2.3.4. Callback Functions from Streams#

CUDA provides a mechanism for launching functions on the host from within a stream. There are currently two functions available for this purpose: cudaLaunchHostFunc() and cudaAddCallback(). However, cudaAddCallback() is slated for deprecation, so applications should use cudaLaunchHostFunc().

Using cudaLaunchHostFunc()

The signature of the cudaLaunchHostFunc() function is as follows:

cudaError_t cudaLaunchHostFunc(cudaStream_t stream, void (*func)(void *), void *data);

where

stream: The stream to launch the callback function into.
func: The callback function to launch.
data: A pointer to the data to pass to the callback function.

The host function itself is a simple C function with the signature:

void hostFunction(void *data);

with the data parameter pointing to a user defined data structure which the function can interpret. There are some caveats to keep in mind when using callback functions like this. In particular, the host function may not call any CUDA APIs.

For the purposes of being used with unified memory, the following execution guarantees are provided: - The stream is considered idle for the duration of the function’s execution. Thus, for example, the function may always use memory attached to the stream it was enqueued in. - The start of execution of the function has the same effect as synchronizing an event recorded in the same stream immediately prior to the function. It thus synchronizes streams which have been “joined” prior to the function. - Adding device work to any stream does not have the effect of making the stream active until all preceding host functions and stream callbacks have executed.
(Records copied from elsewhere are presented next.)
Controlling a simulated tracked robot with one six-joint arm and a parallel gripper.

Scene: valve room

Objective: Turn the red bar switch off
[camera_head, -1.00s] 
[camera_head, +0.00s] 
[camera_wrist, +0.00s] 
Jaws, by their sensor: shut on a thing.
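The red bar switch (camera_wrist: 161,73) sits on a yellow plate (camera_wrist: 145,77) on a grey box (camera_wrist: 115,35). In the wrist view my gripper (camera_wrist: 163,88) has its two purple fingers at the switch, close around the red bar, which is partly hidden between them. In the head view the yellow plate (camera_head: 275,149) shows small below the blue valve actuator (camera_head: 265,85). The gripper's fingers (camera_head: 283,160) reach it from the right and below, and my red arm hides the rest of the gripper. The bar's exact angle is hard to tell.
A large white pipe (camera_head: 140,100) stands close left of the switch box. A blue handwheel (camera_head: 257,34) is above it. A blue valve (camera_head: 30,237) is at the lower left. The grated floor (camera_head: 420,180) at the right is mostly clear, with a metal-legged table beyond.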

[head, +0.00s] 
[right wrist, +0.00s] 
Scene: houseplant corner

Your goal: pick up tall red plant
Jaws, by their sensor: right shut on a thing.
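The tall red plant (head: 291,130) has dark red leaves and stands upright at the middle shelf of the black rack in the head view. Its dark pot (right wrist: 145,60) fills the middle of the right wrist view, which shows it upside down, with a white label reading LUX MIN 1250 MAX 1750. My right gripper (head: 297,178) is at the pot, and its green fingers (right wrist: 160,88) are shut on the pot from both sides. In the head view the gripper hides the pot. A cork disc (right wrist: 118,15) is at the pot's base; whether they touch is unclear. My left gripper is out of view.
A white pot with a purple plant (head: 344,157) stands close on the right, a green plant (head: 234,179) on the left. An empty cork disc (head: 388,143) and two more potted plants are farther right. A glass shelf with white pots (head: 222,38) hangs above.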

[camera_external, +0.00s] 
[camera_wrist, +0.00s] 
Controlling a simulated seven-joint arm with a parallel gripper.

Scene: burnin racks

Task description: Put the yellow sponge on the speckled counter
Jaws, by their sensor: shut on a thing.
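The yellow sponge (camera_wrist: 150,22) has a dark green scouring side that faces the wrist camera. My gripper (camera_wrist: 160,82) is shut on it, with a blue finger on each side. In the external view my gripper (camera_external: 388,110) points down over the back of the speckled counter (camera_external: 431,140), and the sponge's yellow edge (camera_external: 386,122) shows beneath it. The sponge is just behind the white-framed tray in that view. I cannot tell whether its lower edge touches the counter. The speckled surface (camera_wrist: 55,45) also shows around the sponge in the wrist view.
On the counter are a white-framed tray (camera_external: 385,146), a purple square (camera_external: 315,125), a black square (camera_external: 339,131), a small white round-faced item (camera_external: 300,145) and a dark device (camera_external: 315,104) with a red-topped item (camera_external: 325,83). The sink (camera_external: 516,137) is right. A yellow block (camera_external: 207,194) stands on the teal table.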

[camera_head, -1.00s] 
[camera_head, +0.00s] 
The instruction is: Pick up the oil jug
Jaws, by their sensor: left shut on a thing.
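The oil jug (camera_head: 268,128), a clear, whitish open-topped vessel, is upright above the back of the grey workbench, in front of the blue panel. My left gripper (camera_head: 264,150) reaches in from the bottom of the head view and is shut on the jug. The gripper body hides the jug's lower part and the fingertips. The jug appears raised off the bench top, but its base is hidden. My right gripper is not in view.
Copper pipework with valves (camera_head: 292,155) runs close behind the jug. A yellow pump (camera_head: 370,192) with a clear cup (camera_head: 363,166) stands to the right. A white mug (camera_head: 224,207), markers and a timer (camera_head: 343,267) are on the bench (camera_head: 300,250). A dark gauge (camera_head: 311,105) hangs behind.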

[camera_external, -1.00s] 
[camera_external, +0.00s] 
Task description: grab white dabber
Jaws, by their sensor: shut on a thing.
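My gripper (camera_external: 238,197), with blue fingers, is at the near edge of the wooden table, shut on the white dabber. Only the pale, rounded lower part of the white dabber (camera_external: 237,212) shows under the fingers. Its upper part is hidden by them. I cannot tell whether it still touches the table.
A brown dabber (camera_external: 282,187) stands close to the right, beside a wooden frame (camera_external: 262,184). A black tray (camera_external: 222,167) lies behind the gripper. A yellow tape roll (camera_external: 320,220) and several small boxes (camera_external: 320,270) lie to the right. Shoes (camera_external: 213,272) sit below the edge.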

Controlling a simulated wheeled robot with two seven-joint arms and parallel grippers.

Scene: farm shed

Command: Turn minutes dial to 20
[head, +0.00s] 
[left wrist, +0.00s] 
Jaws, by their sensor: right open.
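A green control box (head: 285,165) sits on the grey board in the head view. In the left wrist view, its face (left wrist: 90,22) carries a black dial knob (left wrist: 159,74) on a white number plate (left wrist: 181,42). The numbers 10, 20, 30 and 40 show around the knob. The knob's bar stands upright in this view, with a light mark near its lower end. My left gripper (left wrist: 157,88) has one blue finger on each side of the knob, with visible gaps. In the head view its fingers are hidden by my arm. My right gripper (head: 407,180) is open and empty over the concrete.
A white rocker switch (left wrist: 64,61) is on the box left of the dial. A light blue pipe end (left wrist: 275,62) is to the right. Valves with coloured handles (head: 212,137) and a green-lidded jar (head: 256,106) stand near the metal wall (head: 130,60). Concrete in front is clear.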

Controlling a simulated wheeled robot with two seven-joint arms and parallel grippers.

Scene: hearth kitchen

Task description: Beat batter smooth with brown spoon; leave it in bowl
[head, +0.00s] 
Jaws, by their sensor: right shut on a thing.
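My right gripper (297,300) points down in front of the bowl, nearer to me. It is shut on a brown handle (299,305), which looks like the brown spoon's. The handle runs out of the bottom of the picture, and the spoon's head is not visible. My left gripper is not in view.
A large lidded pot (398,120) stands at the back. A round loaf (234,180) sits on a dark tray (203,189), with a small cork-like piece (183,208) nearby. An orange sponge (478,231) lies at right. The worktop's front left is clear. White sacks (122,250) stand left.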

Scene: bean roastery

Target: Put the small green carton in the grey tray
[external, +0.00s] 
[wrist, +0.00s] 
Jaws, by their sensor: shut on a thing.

Thus, for example, a function might use global attached memory even if work has been added to another stream, if the work has been ordered behind the function call with an event. - Completion of the function does not cause a stream to become active except as described above. The stream will remain idle if no device work follows the function, and will remain idle across consecutive host functions or stream callbacks without device work in between. Thus, for example, stream synchronization can be done by signaling from a host function at the end of the stream.

2.3.4.1. Using `cudaStreamAddCallback()`#

Note

The cudaStreamAddCallback() function is slated for deprecation and removal and is discussed here for completeness and because it may still appear in existing code. Applications should use or switch to using cudaLaunchHostFunc().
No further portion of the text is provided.